Her eyes are green. And she smells like shampoo. She says the sweetest of the words. And gives the best of the hugs. Everyone who crosses her path falls in love. And who said I’m not like everyone?
She was like fentanyl, only one bit and I was addicted. And I must say, I only had one small bit. The smallest. But it was enough.
How am I supposed to forget all the drives home? When I couldn’t get myself to say the right words or do the right things, and I would just lost myself in the window watching the cars go by and praying she would say something. But she already did her part, she let me in. She let me in and she drove me home. She let me in and she let me pick the music. She let me in and she smiled. All I had to do was say something, anything that would mean more than a simple “Thanks. Take care”. She let me in and I panicked. Probably everything she was offering me was a cup of tea but it always feel like if I asked for coffee she wouldn’t say no. She always smiled when I looked at her, and oh boy, didn’t I love to look at her? How was I supposed to say something meaningful when I was looking at an angel?

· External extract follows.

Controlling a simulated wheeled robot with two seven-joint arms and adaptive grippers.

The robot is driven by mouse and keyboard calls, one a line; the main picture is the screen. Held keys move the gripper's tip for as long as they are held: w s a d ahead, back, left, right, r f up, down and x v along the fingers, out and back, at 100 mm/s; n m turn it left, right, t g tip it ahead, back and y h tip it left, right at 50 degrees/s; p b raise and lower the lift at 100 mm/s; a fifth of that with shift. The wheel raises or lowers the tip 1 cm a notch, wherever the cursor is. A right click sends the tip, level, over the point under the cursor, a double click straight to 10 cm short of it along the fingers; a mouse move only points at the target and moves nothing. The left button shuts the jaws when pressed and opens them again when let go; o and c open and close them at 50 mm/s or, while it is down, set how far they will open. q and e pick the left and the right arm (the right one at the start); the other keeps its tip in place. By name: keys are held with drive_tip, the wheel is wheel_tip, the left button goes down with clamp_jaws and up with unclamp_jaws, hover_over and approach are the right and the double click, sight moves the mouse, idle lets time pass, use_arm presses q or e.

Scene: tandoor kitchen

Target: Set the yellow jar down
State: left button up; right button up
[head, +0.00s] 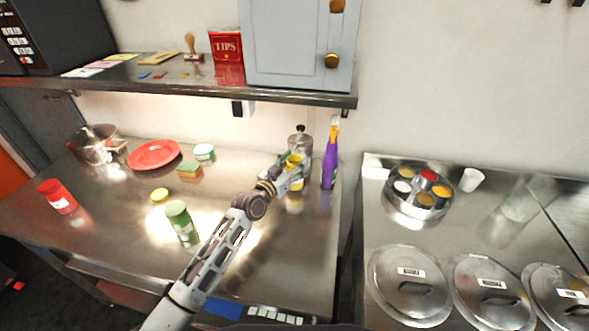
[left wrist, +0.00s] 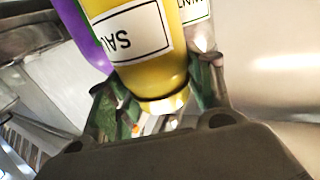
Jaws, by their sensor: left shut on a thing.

Like fentanyl, just one bit and I was addicted.
That night when we climbed the mountains and you said you loved somebody else. That night you spiked a knife in my heart without knowing. That night we listen to Alt-J and I thought “fuck I love her” but she’s in love with somebody else. That night you said you wanted to be a cat, and everyday you would have a different personality; and I said “oh you want to be a confused cat?” and you got offended because I didn’t get it. I’m sorry, but I still don’t. I guess you wanted to live a thousand lives in just one? You wanted freedom? Sometimes I drive myself crazy thinking if I knew what you meant every time you spoke in codes, maybe we would be together today. And sometimes I let myself think ‘maybe he knew. maybe he knew right away what you meant. that’s why you guys are together’. That night I could have tell you ‘i think I’m in love with you’ but I didn’t because everything was so fragile. Everything I got from that night was your shadow. I’m glad my advice worked even if I didn’t follow it.
I hated you. I loved you. I got over you.
You’re not like fentanyl, you’re not like a drug.
You’re you. And I guess I will never know what that means.